Crane verifies if the autocorrelation coefficient at each candidate period is located at the “peak of the curve”. It selects the candidate period that corresponds to the highest peak as the primary cycle (fundamental period) of the entire time series and uses it for prediction.

How to determine the “peak of the curve”?

Crane selects a section of the curve on each side and performs linear regression separately. If the slope of the left and right lines after regression are greater than and less than zero respectively, then the point is considered to be at a “peak”.

Predict

Based on the primary cycle obtained in the previous step, Crane provides two methods to fit (predict) the time series data for the next cycle.

maxValue

The first method is to select the maximum value at time \(t\)(e.g. 6:00 PM) for each of the past few cycles, and use it as the predicted value for the next cycle at time \(t\).

fft

The second method is to perform FFT on the original time series to obtain a frequency spectrum sequence, remove the “high-frequency noise”, and then perform IFFT (inverse fast Fourier transform).
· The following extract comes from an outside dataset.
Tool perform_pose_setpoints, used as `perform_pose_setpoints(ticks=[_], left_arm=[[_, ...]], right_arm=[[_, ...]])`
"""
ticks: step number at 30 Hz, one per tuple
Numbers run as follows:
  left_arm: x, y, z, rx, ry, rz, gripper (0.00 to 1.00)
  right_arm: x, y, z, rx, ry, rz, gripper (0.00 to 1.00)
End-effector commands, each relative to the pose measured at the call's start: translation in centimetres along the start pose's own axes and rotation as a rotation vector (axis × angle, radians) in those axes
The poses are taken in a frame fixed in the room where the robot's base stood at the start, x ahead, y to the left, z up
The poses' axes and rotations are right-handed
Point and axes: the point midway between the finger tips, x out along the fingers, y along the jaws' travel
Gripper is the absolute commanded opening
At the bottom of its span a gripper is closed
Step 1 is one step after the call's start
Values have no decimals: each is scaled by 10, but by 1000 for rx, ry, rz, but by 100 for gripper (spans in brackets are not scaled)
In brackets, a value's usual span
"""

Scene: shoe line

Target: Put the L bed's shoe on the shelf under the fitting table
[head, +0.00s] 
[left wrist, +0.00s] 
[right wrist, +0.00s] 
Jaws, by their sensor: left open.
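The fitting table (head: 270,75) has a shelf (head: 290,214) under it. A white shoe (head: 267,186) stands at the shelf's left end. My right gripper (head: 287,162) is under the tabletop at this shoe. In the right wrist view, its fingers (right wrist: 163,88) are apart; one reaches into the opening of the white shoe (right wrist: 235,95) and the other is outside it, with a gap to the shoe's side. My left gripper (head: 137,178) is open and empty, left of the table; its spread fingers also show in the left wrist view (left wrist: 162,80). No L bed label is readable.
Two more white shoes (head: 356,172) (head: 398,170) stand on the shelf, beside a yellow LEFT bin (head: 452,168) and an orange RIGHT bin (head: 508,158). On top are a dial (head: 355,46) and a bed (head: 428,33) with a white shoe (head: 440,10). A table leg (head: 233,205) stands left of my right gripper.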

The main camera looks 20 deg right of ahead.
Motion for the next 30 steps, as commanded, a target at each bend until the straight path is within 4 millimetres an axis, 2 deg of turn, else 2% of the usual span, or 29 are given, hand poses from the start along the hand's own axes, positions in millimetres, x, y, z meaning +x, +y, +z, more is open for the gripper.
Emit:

The resulting time series is used as the predicted result for the next cycle.

Applicate

Crane provides TimeSeriesPrediction as a CRD, allowing users to predict various time series data, such as CPU utilization rates of the workload, application QPS, and so on.

apiVersion: prediction.crane.io/v1alpha1
kind: TimeSeriesPrediction
metadata:
  name: tsp-workload-dsp
  namespace: default
spec:
  targetRef:
    apiVersion: apps/v1
    kind: Deployment
    name: test
    namespace: default
  predictionWindowSeconds: 7200 # Provide the predicted data for the next 7200 seconds (2 hours) and write it to the status field in Crane
  predictionMetrics:
    - resourceIdentifier: workload-cpu
      type: ExpressionQuery
      expressionQuery:
        expression: 'sum (irate (container_cpu_usage_seconds_total{container!="",image!="",container!="POD",pod=~"^test-.*$"}[1m]))' # Query statement to retrieve historical monitoring data
      algorithm:
        algorithmType: "dsp" # Specify the prediction algorithm as dsp
        dsp:
          sampleInterval: "60s" # The sampling interval for monitoring data is 1 minute.
          historyLength: "15d"  # Pull the monitoring metrics from the past 15 days as the basis for prediction
          estimators:           # Specify the prediction method, including maxValue and fft. Multiple estimators with different configurations can be specified for each method, and Crane will select the one with the highest fitting degree to generate the prediction results. If not specified, fft will be used by default
            fft:
              - marginFraction: "0.2"
                lowAmplitudeThreshold: "1.0"
                highFrequencyThreshold: "0.05"
                minNumOfSpectrumItems: 10
                maxNumOfSpectrumItems: 20

The meanings of some dsp parameters in the example above are as follows:

maxValue

marginFraction: After fitting the next cycle of the sequence, each predicted value is multiplied by 1 + marginFraction. For example, if marginFraction = 0.1, it means multiplying by 1.1. The purpose of marginFraction is to magnify or reduce the predicted data by a certain proportion.

fft

marginFraction: After fitting the next cycle of the sequence, each predicted value is multiplied by 1 + marginFraction. For example, if marginFraction = 0.1, it means multiplying by 1.1. The purpose of marginFraction is to magnify or reduce the predicted data by a certain proportion.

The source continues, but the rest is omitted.